Speaking to Minivan News yesterday evening, Nasheed warned that “if we don’t have elections tomorrow there is a serious risk of indefinite delay as now Waheed is asked to stay on by the Supreme Court. Our opponents know that they will lose in a fair fight.”
“In my view if the international community says that they will not recognise Waheed after November 11 then we will have elections. Then again it’s very difficult to see the international community doing the right thing. We are in this mess because they recognised a rebel government in February 2012,” he said.
Nasheed’s calls to the international community soon resulted in international calls to stick to the arranged election schedule.
The US state department said that delaying the second round beyond the current constitutional requirements “will create uncertainties that may destabilize Maldives.”
“It is unreasonable and unacceptable for parties to continue to demand changes to an agreed election date. Voters deserve a greater degree of predictability over something as serious as a presidential election.”

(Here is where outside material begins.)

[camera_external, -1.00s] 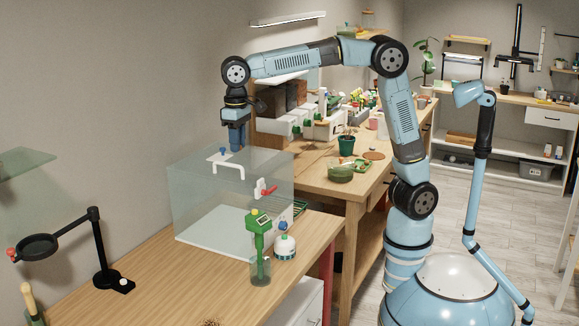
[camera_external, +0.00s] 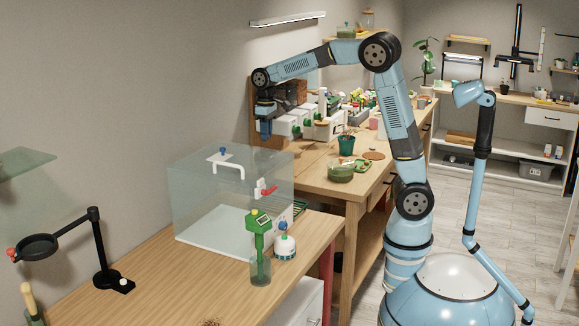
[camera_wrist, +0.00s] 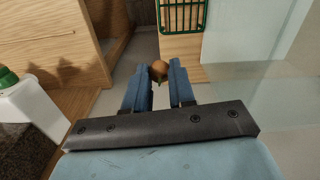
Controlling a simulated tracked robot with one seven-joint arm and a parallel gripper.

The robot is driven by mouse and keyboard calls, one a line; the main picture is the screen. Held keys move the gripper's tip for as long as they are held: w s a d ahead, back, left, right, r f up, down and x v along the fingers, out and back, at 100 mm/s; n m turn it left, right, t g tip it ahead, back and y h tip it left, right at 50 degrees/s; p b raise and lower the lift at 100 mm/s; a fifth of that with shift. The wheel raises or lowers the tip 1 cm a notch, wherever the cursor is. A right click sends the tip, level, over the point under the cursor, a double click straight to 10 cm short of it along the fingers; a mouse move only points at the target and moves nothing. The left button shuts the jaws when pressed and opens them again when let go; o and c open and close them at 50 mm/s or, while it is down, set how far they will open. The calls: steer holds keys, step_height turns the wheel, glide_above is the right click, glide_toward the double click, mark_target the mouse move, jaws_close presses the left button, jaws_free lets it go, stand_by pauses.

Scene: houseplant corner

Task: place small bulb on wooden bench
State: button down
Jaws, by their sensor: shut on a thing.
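My gripper (camera_wrist: 156,84) is shut on the small bulb (camera_wrist: 159,69), a round brown thing with a little green at its near side, held between the blue fingertips in the wrist view. In the external view my gripper (camera_external: 265,128) hangs above and behind the clear box, near the left end of the further bench; the bulb is too small to make out there. Wooden benches show in the external view: the near wooden bench (camera_external: 150,290) and the further wooden bench (camera_external: 322,178). I cannot tell which one the task names.
A clear box (camera_external: 200,195) with a white handle stands on the near bench. A green device (camera_external: 258,240), a white bottle (camera_external: 285,246) and a magnifier stand (camera_external: 103,272) are nearby. A green pot (camera_external: 346,145) and several white drawers crowd the further bench.

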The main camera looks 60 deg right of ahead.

Similarly, the Commonwealth’s Special Envoy to the Maldives Sir Don McKinnon declared it to be “unreasonable and unacceptable” for parties to continue demanding changes to the agreed election date.
“Any further delays would create uncertainty for the voters, place extra demands on the Elections Commission and lower people’s confidence in the country’s democratic institutions,” he said.
A number of Maldives National Defence Force officer have been found to be circulating an appeal calling on their fellow soldiers not to obey “unlawful” orders issued by President Waheed or his political appointees, following the expiry of his presidential term at midnight on November 10.